INFORMATION SUPPLIED:
"""
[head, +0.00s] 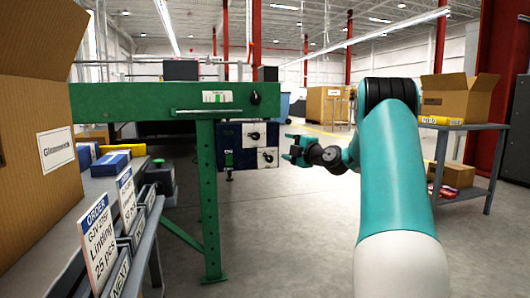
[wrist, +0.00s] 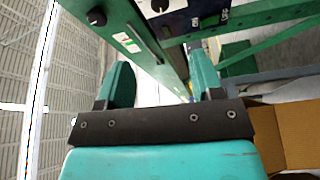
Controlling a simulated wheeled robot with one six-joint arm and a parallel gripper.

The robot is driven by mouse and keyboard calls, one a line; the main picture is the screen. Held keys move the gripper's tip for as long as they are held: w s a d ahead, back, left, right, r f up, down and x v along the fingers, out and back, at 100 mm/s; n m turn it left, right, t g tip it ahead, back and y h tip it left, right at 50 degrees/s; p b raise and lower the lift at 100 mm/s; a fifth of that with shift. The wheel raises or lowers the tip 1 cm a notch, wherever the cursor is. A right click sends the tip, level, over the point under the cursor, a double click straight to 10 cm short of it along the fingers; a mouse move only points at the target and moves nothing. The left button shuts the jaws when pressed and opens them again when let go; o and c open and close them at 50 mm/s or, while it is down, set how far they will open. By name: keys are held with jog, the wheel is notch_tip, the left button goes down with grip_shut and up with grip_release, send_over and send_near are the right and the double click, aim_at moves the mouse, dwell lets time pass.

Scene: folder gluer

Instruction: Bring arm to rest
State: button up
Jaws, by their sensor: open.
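My arm shows in the head view as a teal and white arm with a dark joint, reaching forward on the right side. My gripper (head: 287,150) points left in the middle of that view, over open floor, in front of or beside the blue and white control box (head: 236,146); the exact gap cannot be told. In the wrist view my gripper (wrist: 164,88) has its two teal fingers wide apart. Nothing is held between them. Behind the fingers the green machine beam (wrist: 140,40) shows at a slant.
A green machine frame (head: 150,97) with a leg stands left of centre. A large cardboard box (head: 35,100) and order signs (head: 97,245) are at the left. A grey side table (head: 470,126) bears an open carton (head: 458,98) at the right. The floor (head: 290,230) between is clear.

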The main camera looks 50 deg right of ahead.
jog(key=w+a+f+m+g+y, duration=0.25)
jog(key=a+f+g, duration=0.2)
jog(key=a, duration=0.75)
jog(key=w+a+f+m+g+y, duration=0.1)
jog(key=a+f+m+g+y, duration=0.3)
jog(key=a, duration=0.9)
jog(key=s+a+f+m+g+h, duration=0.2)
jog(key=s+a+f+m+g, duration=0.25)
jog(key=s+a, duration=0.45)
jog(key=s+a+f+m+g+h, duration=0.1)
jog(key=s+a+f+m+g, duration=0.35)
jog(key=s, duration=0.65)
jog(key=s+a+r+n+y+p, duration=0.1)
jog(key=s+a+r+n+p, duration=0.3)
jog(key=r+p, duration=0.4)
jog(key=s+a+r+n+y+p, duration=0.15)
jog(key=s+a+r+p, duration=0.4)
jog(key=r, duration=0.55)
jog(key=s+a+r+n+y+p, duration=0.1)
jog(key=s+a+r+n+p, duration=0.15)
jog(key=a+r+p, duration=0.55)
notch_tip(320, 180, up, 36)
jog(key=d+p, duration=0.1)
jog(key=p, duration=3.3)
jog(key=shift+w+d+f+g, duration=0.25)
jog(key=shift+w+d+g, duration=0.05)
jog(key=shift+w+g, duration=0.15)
"""
GIVEN INSTRUCTION: Retype the listing exactly. Pictures do not belong in the copy.

FINAL ANSWER:
[head, +0.00s] 
[wrist, +0.00s] 
Controlling a simulated wheeled robot with one six-joint arm and a parallel gripper.

The robot is driven by mouse and keyboard calls, one a line; the main picture is the screen. Held keys move the gripper's tip for as long as they are held: w s a d ahead, back, left, right, r f up, down and x v along the fingers, out and back, at 100 mm/s; n m turn it left, right, t g tip it ahead, back and y h tip it left, right at 50 degrees/s; p b raise and lower the lift at 100 mm/s; a fifth of that with shift. The wheel raises or lowers the tip 1 cm a notch, wherever the cursor is. A right click sends the tip, level, over the point under the cursor, a double click straight to 10 cm short of it along the fingers; a mouse move only points at the target and moves nothing. The left button shuts the jaws when pressed and opens them again when let go; o and c open and close them at 50 mm/s or, while it is down, set how far they will open. By name: keys are held with jog, the wheel is notch_tip, the left button goes down with grip_shut and up with grip_release, send_over and send_near are the right and the double click, aim_at moves the mouse, dwell lets time pass.

Scene: folder gluer

Instruction: Bring arm to rest
State: button up
Jaws, by their sensor: open.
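My arm shows in the head view as a teal and white arm with a dark joint, reaching forward on the right side. My gripper (head: 287,150) points left in the middle of that view, over open floor, in front of or beside the blue and white control box (head: 236,146); the exact gap cannot be told. In the wrist view my gripper (wrist: 164,88) has its two teal fingers wide apart. Nothing is held between them. Behind the fingers the green machine beam (wrist: 140,40) shows at a slant.
A green machine frame (head: 150,97) with a leg stands left of centre. A large cardboard box (head: 35,100) and order signs (head: 97,245) are at the left. A grey side table (head: 470,126) bears an open carton (head: 458,98) at the right. The floor (head: 290,230) between is clear.

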The main camera looks 50 deg right of ahead.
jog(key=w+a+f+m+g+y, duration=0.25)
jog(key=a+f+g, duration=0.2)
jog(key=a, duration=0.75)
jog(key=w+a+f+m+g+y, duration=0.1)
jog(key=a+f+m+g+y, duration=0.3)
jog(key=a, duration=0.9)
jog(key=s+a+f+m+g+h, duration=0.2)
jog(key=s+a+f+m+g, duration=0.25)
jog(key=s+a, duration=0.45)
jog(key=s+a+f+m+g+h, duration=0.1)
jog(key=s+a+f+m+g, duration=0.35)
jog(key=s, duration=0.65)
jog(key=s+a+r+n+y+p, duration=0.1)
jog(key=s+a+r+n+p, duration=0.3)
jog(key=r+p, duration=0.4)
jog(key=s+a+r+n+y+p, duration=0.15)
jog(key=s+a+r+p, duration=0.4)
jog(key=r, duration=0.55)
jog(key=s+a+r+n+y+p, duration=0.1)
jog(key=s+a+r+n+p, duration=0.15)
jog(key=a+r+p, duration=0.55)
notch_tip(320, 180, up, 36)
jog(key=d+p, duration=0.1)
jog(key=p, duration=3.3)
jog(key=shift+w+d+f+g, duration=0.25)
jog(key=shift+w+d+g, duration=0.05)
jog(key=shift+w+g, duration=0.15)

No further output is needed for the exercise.